3. The Italians have fun, no matter what.

A five-set collapse by Seppio didn’t ruin #Italia’s day.

3. Other than that, not the most interesting day.

Let’s see…Maria Sharapova cruised, and Eugenie Bouchard survived a completely bizarre second-set walkabout to set up a blockbuster quarterfinal between the two.

Kevin Anderson let some chances go late in the first set against Nadal, and paid for it immediately by getting completely creamed the rest of the way. Halep destroyed Wicky in a match that I have no qualms admitting I napped through, and Makarova took care of business over Goerges (WAIT–GOERGES WAS STILL IN THIS TOURNAMENT?!) to make her 1,000th Australian Open quarterfinal in the last four years. (Approximately.)

Oh, and Tomas Berdych beat Tomic to set up a quarterfinal showdown with Nadal. How does he feel about that?

4. Tomorrow’s OOP is absolutely insane, though:

Vika/Domi, Garbine/Serena, Ferrer/Nishikori, VENUS/Aga, Nole/Muller, Madison/Madison, Feli/Milos.
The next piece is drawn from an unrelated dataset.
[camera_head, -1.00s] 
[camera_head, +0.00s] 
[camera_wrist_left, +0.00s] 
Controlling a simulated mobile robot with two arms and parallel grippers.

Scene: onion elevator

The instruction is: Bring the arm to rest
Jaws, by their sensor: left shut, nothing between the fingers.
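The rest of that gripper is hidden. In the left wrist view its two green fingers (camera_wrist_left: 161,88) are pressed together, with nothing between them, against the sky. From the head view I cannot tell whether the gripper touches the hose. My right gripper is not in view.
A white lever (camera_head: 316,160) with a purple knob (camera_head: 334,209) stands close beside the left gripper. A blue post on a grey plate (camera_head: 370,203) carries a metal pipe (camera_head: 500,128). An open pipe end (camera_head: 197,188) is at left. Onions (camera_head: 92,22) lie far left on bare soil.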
(Okay, so there’s one match in that line-up that isn’t insane, the rest will do just fine, thank you.)

(WHEN AM I GOING TO SLEEP.)

One Response

  1. Joshua Gibson
    Joshua Gibson January 26, 2015 at 3:20 am |

    Usually I’m not that big on racquet smashing, for two reasons. 1. Tennis matches, especially best-of-five men’s tennis matches, are long enough without having to endure the sort of public behavior that makes me avoid Wal-Mart and 2. Players these days take FOREVER to smash the racquet. Some of them take an entire changeover to figure it out. While I’m sure the reason for this is “space age materials” or whatever, it just looks pathetic and sad. John Isner just looked like an enormous six year old (at least his demeanor matched his playing style?) trying to break his the other day.

    But I love this one from Dimitrov. First of all, it’s properly bent out of shape from ONE smash. But the best part is that he is already throwing it as Murray’s ball makes contact with the court. The racquet is finished almost before the point is finished. This is an efficient use of time.